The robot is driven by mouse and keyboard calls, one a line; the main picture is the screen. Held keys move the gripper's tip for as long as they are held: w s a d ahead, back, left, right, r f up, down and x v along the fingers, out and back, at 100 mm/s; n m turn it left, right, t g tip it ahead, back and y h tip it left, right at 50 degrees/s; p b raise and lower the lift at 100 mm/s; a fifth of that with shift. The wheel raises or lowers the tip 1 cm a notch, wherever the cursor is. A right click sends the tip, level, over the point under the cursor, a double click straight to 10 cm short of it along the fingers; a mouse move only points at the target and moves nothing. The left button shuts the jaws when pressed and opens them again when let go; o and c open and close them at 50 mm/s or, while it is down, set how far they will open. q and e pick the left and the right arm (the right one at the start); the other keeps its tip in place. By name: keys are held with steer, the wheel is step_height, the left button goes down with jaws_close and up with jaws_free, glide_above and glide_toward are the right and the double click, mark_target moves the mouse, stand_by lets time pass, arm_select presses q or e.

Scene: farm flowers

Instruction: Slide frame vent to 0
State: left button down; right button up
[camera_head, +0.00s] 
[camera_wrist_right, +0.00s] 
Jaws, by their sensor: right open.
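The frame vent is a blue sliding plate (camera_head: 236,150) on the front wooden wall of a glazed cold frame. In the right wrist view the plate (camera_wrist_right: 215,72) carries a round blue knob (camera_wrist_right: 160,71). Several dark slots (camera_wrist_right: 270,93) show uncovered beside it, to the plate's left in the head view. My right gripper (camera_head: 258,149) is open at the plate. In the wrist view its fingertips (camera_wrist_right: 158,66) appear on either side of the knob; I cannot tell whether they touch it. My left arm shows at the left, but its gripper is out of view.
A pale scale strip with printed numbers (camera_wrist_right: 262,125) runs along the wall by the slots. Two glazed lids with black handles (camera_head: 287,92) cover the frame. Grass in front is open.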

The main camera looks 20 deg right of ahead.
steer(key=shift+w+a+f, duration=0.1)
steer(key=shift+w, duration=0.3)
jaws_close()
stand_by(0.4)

Task to complete:
Output the full listing exactly as it stands.

Answer for the task:
The robot is driven by mouse and keyboard calls, one a line; the main picture is the screen. Held keys move the gripper's tip for as long as they are held: w s a d ahead, back, left, right, r f up, down and x v along the fingers, out and back, at 100 mm/s; n m turn it left, right, t g tip it ahead, back and y h tip it left, right at 50 degrees/s; p b raise and lower the lift at 100 mm/s; a fifth of that with shift. The wheel raises or lowers the tip 1 cm a notch, wherever the cursor is. A right click sends the tip, level, over the point under the cursor, a double click straight to 10 cm short of it along the fingers; a mouse move only points at the target and moves nothing. The left button shuts the jaws when pressed and opens them again when let go; o and c open and close them at 50 mm/s or, while it is down, set how far they will open. q and e pick the left and the right arm (the right one at the start); the other keeps its tip in place. By name: keys are held with steer, the wheel is step_height, the left button goes down with jaws_close and up with jaws_free, glide_above and glide_toward are the right and the double click, mark_target moves the mouse, stand_by lets time pass, arm_select presses q or e.

Scene: farm flowers

Instruction: Slide frame vent to 0
State: left button down; right button up
[camera_head, +0.00s] 
[camera_wrist_right, +0.00s] 
Jaws, by their sensor: right open.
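The frame vent is a blue sliding plate (camera_head: 236,150) on the front wooden wall of a glazed cold frame. In the right wrist view the plate (camera_wrist_right: 215,72) carries a round blue knob (camera_wrist_right: 160,71). Several dark slots (camera_wrist_right: 270,93) show uncovered beside it, to the plate's left in the head view. My right gripper (camera_head: 258,149) is open at the plate. In the wrist view its fingertips (camera_wrist_right: 158,66) appear on either side of the knob; I cannot tell whether they touch it. My left arm shows at the left, but its gripper is out of view.
A pale scale strip with printed numbers (camera_wrist_right: 262,125) runs along the wall by the slots. Two glazed lids with black handles (camera_head: 287,92) cover the frame. Grass in front is open.

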The main camera looks 20 deg right of ahead.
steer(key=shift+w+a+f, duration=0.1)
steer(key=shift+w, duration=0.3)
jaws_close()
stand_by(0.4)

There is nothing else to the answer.